Task instructions: Without altering anything, output the material below.

─── Dataset section ───

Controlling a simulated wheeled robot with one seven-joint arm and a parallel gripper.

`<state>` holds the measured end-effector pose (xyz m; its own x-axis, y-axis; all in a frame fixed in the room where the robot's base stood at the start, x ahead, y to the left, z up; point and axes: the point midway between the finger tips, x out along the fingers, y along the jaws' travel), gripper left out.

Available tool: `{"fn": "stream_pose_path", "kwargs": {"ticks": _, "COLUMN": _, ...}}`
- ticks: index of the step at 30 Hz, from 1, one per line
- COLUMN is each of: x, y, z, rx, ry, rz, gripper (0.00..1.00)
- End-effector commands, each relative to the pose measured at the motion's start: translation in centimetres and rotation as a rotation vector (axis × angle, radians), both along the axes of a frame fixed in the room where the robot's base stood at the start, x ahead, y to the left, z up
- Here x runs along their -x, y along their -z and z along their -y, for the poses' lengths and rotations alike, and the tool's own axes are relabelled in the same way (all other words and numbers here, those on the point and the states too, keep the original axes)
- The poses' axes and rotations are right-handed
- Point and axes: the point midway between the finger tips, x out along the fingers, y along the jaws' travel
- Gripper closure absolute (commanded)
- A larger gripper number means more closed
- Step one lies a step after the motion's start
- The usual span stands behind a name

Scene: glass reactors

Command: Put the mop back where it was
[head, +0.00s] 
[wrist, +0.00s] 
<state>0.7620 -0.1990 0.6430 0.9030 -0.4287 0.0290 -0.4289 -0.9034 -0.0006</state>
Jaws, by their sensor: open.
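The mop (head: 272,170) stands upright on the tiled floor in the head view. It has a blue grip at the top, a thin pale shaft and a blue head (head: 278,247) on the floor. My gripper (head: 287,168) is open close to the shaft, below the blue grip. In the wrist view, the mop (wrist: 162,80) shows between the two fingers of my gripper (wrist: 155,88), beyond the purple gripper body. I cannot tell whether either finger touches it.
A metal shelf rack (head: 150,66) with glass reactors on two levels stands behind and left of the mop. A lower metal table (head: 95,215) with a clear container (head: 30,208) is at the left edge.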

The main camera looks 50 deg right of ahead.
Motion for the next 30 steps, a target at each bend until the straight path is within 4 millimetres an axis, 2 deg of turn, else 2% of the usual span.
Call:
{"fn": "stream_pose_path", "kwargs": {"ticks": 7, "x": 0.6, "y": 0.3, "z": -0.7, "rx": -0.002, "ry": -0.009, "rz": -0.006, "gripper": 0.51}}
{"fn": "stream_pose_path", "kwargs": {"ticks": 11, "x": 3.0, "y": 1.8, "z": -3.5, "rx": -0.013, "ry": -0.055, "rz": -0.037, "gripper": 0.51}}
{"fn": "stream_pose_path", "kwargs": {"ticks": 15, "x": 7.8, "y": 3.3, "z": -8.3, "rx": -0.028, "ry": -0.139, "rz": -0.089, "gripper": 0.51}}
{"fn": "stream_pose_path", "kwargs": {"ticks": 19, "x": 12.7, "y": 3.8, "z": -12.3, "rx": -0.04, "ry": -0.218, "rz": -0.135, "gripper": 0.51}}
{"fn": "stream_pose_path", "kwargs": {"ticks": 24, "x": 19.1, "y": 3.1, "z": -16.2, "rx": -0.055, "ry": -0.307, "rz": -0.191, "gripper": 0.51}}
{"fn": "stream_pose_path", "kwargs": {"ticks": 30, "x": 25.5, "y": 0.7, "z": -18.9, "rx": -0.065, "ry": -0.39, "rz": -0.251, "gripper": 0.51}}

───

Exercise solution:
Controlling a simulated wheeled robot with one seven-joint arm and a parallel gripper.

`<state>` holds the measured end-effector pose (xyz m; its own x-axis, y-axis; all in a frame fixed in the room where the robot's base stood at the start, x ahead, y to the left, z up; point and axes: the point midway between the finger tips, x out along the fingers, y along the jaws' travel), gripper left out.

Available tool: `{"fn": "stream_pose_path", "kwargs": {"ticks": _, "COLUMN": _, ...}}`
- ticks: index of the step at 30 Hz, from 1, one per line
- COLUMN is each of: x, y, z, rx, ry, rz, gripper (0.00..1.00)
- End-effector commands, each relative to the pose measured at the motion's start: translation in centimetres and rotation as a rotation vector (axis × angle, radians), both along the axes of a frame fixed in the room where the robot's base stood at the start, x ahead, y to the left, z up
- Here x runs along their -x, y along their -z and z along their -y, for the poses' lengths and rotations alike, and the tool's own axes are relabelled in the same way (all other words and numbers here, those on the point and the states too, keep the original axes)
- The poses' axes and rotations are right-handed
- Point and axes: the point midway between the finger tips, x out along the fingers, y along the jaws' travel
- Gripper closure absolute (commanded)
- A larger gripper number means more closed
- Step one lies a step after the motion's start
- The usual span stands behind a name

Scene: glass reactors

Command: Put the mop back where it was
[head, +0.00s] 
[wrist, +0.00s] 
<state>0.7620 -0.1990 0.6430 0.9030 -0.4287 0.0290 -0.4289 -0.9034 -0.0006</state>
Jaws, by their sensor: open.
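The mop (head: 272,170) stands upright on the tiled floor in the head view. It has a blue grip at the top, a thin pale shaft and a blue head (head: 278,247) on the floor. My gripper (head: 287,168) is open close to the shaft, below the blue grip. In the wrist view, the mop (wrist: 162,80) shows between the two fingers of my gripper (wrist: 155,88), beyond the purple gripper body. I cannot tell whether either finger touches it.
A metal shelf rack (head: 150,66) with glass reactors on two levels stands behind and left of the mop. A lower metal table (head: 95,215) with a clear container (head: 30,208) is at the left edge.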

The main camera looks 50 deg right of ahead.
Motion for the next 30 steps, a target at each bend until the straight path is within 4 millimetres an axis, 2 deg of turn, else 2% of the usual span.
Call:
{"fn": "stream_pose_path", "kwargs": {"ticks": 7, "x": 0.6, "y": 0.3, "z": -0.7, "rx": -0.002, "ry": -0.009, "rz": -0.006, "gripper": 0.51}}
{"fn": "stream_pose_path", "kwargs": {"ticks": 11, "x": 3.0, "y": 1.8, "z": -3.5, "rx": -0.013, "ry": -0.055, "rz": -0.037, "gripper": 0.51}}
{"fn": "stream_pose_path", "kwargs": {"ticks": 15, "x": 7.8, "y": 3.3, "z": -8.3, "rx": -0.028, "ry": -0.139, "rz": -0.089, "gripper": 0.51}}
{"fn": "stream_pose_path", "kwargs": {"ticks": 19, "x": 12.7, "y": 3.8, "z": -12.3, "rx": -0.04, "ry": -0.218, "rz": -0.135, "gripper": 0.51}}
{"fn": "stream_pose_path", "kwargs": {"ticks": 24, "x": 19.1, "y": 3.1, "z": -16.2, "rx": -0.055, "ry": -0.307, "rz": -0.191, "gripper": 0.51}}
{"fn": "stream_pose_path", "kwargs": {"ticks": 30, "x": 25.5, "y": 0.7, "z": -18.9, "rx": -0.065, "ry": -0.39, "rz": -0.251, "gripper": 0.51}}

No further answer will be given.